Eric Kiefer has become an international performer without leaving the comfort of his own home.

Performing solo under the name Oblee, the local drummer – who has played for the group Aftergrass and the now-defunct hip-hop band Dialogue – has been using the Internet to play for audiences around the world.

Forget Kickstarter. His online shows have produced enough revenue to record, produce and distribute his debut.

Kiefer will celebrate its release tonight with a show at El Rancho Tavern.

Through playing an average of two online shows a week, Kiefer was able to raise more than $1,000 between February and June, which covered costs. It’s a strange way to perform – on stage in an empty room, playing to an online audience who can communicate using instant message. There is little of the traditional concert experience – no crowds, no overpriced drinks, no distractions.

For Kiefer, online performances have resulted in a guaranteed payday, in addition to tips from audience members who are listening around the country and as far away as Japan and Australia.

“I just want to play for more people,” Kiefer said recently in the KDUR studios. “They pay you in a currency, and it takes about five days until you can trade it out into dollars. It’s kind of like having an account you can’t get to easily. ... It just sits there and builds up and builds up, and then you have a thousand bucks to make an album. ... It’s really wild.”

“Wow, Bob Wow” is a diverse record – a collection of lo-fi pop songs that drift from folk to rock, reggae to funk. Kiefer’s use of looping technology, where he builds musical parts to make up “the band,” is minimal. Unlike his looping contemporaries who drift into jam-band territory, Kiefer respects the formula for crafted pop songs that clock in under four minutes.

Though mostly a solo outing with Kiefer playing all instruments, the album features contributions on individual tracks by former Aftergrass bandmates Bob Demmon and Jesse Mattice, with help also coming from vocalists Kim Manning, who performs currently with George Clinton and the P-Funk All Stars, Australia’s Bonnie Hollywood, members of the band Engrama and The Voodoo Organist.

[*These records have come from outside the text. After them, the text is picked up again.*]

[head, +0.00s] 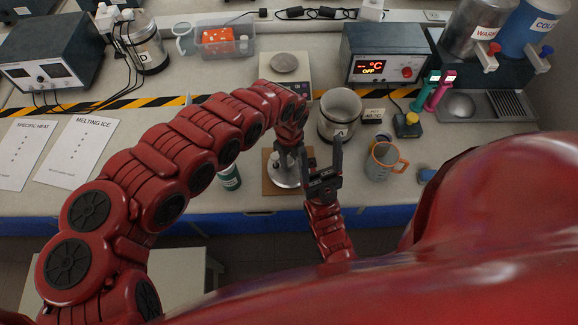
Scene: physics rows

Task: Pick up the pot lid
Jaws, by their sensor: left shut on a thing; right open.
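The pot lid (285,182) is a round, shiny metal disc over a brown square board (270,187) near the bench's front edge. My left gripper (288,160) comes down onto it from above and is shut on it; the grip point is partly hidden by the fingers. I cannot tell whether the lid touches the board. My right gripper (323,155) is open and empty just right of the lid, its fingers pointing away toward the back. An open metal pot (338,128) marked A stands behind it to the right.
A scale (298,88) with a metal disc on it stands behind. A grey mug with an orange handle (381,163) stands at right. A green container (230,178) is close left of the board. A heater box (384,56) stands at the back.

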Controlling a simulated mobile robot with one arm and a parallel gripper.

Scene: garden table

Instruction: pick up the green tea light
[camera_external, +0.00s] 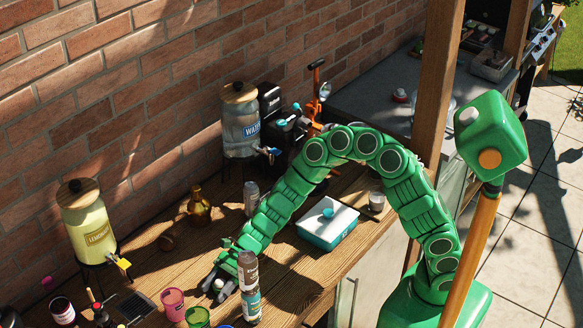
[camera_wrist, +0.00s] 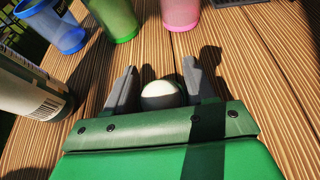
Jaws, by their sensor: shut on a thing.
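My gripper (camera_external: 216,287) is low over the wooden table, its fingers pointing toward the cups.
A pink cup (camera_external: 172,303) and a green cup (camera_external: 197,318) stand just beyond the fingers; a blue cup (camera_wrist: 50,24) is nearby. A bottle (camera_external: 248,270) stands close beside my gripper. A teal-and-white box (camera_external: 326,226) sits beside my arm. Bare table (camera_external: 292,290) lies to the right.

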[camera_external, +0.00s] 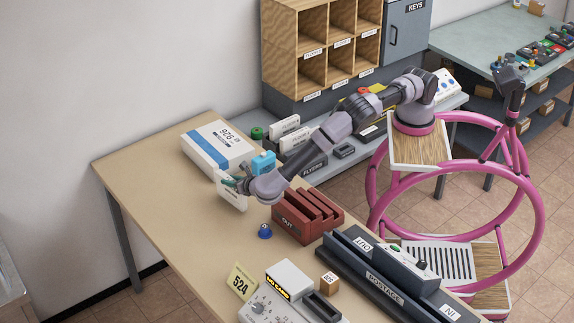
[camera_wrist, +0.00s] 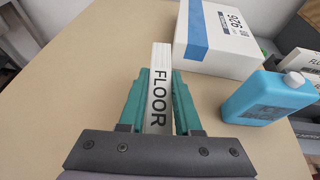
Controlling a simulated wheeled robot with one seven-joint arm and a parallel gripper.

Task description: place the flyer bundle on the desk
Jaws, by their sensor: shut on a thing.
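My gripper (camera_external: 242,184) is over the desk (camera_external: 185,225), in front of the white and blue box. It is shut on a slim white bundle (camera_external: 230,193). In the wrist view, the green fingers of my gripper (camera_wrist: 160,100) press its two sides, and the bundle (camera_wrist: 160,62) stands on edge with "FLOOR" readable on it. The word "flyer" is not readable on it. I cannot tell whether its lower edge touches the desk. A dark holder labelled "FLYERS" (camera_external: 314,167) stands beyond my arm, partly hidden.
The desk's left part is bare.

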Like his online shows, recording was an international affair – contributions were sent from places like Australia and Spain.

The online experience has been beneficial to Kiefer as a performer and a music lover. Bonnie Hollywood and Kiefer have never met in person; they know each other from online shows, building a musical partnership in a virtual world.

It’s also an opportunity to gain fans who may never set foot in the same room with him, in addition to discovering new and exotic music. It all came from taking a chance with a new kind of concert venue.

“What did Weird Al Yankovic say? ‘You have to dare to be stupid,’ and it’s paid off in so many different ways,” Kiefer said.

Liggett_b@fortlewis.edu. Bryant Liggett is a freelance writer and KDUR station manager.

Bryant’s Best

Friday: Eric Kiefer CD Release Party, 9 p.m., no cover, El Rancho Tavern, 975 Main Ave., 259-8111.

Saturday: Sonar CD release party, Pint Night Boys will open, 8 p.m., no cover. Moe’s, 937 Main Ave., 259-9018.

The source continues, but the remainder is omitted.